Vendría después toda la caterva de gente que considera políticamente correcto el discurso, pues es lo que toca decir en esta coyuntura para distanciarse de los mensajes más reaccionarios, aunque en el fondo no se creen demasiado eso de que la paz, la democracia y los derechos humanos puedan prosperar, más allá de su valor como banderín de enganche electoral. Pueden mostrarse como los más firmes defensores de los valores democráticos y humanistas, de la misma forma que son capaces de apelar al realismo si, en otra coyuntura, toca mirar para otro lado. Son como el personaje de Mortadelo, capaces de adaptar sus formas y su discurso a las cambiantes necesidades del guión.
Y estarían por fin los que se lo creen. Dicen que entre ellos está el propio Zapatero. El principal problema al que se enfrentan los que así piensan es el de la coherencia, pues no en vano muchos de sus actos se fundamentan en un posibilismo -también llamado realismo- contradictorio con las posiciones defendidas, y que se justifica por las condiciones del mundo de hoy. Un mundo que, dicen, es el que es, y en el que hay que seguir exportando armas para que la economía crezca, aun a costa de que se extiendan las guerras y la violación de los derechos humanos; reduciendo costes laborales y derechos sociales previamente conquistados para mejorar la competitividad de las empresas; o manteniendo políticas comerciales que favorecen la ampliación de la brecha entre ricos y pobres y la frustración en amplias capas de la población de los países menos favorecidos.

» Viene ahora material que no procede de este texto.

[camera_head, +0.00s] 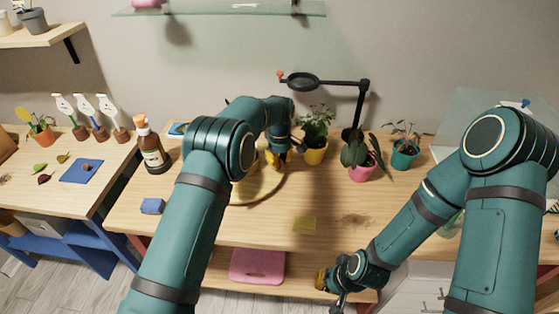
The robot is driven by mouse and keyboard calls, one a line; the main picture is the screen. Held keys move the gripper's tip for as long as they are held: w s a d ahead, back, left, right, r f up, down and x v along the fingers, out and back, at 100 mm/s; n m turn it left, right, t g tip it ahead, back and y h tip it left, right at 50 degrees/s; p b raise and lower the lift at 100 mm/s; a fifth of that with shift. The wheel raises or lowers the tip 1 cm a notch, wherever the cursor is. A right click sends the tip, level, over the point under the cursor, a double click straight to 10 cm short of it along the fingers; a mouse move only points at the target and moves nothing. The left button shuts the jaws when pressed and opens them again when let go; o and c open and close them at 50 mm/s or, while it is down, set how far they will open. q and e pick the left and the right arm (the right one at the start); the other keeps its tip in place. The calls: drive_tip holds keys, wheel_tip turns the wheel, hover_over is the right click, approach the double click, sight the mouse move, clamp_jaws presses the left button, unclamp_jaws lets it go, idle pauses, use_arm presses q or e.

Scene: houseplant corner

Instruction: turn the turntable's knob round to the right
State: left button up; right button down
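The turntable (272,191) is a round, light wooden disc on the middle table, partly hidden behind my left arm. My left gripper (275,158) is over the back part of the turntable, small and mostly covered by its own wrist. Yellow shows beside its fingers; I cannot tell whether that is the knob, a pot or part of the gripper. I cannot make out the knob, nor whether the fingers touch it. My right gripper (336,304) hangs low at the table's front edge, away from the turntable, and is cut by the picture's lower edge.
Potted plants in yellow (315,155), pink (361,171) and teal (404,158) pots stand right of the turntable. A magnifier (304,81) on a stand rises behind. A brown bottle (152,152) and blue block (152,206) are left. The table's front middle is mostly clear.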

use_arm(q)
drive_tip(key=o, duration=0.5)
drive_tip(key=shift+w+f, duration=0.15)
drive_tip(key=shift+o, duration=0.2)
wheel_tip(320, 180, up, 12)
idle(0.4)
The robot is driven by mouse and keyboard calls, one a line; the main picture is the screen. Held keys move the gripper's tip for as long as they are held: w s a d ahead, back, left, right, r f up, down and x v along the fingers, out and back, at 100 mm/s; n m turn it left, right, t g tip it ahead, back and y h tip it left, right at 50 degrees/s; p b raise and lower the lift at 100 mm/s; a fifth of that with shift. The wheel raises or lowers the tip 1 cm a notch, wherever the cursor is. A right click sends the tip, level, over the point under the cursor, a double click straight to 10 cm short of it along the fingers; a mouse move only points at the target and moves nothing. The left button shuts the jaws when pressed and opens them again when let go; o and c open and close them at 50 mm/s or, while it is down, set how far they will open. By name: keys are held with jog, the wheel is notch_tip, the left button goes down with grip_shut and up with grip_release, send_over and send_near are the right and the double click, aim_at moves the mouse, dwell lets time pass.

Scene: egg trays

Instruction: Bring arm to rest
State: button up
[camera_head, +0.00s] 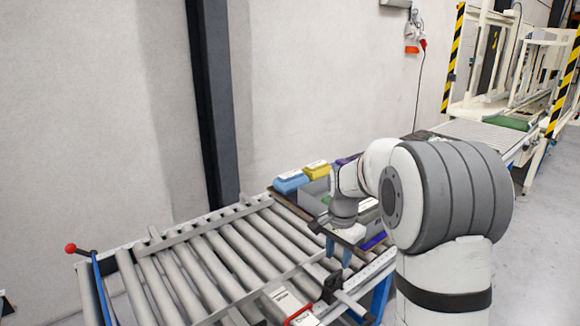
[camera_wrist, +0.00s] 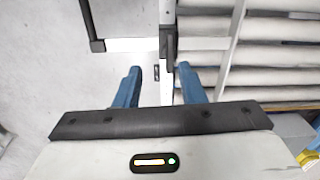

Sea como fuere, siempre es una buena noticia saber que hay gente con poder que cree en la democracia, en la paz, y la convivencia entre culturas. Pero, como ocurre con el Principito, el problema está en saber si serán capaces de preservar la flor o si, finalmente, el cordero se la comerá. Como en el cuento, de ello dependerá que las estrellas suenen como cascabeles, o viertan sus lágrimas sobre nosotros.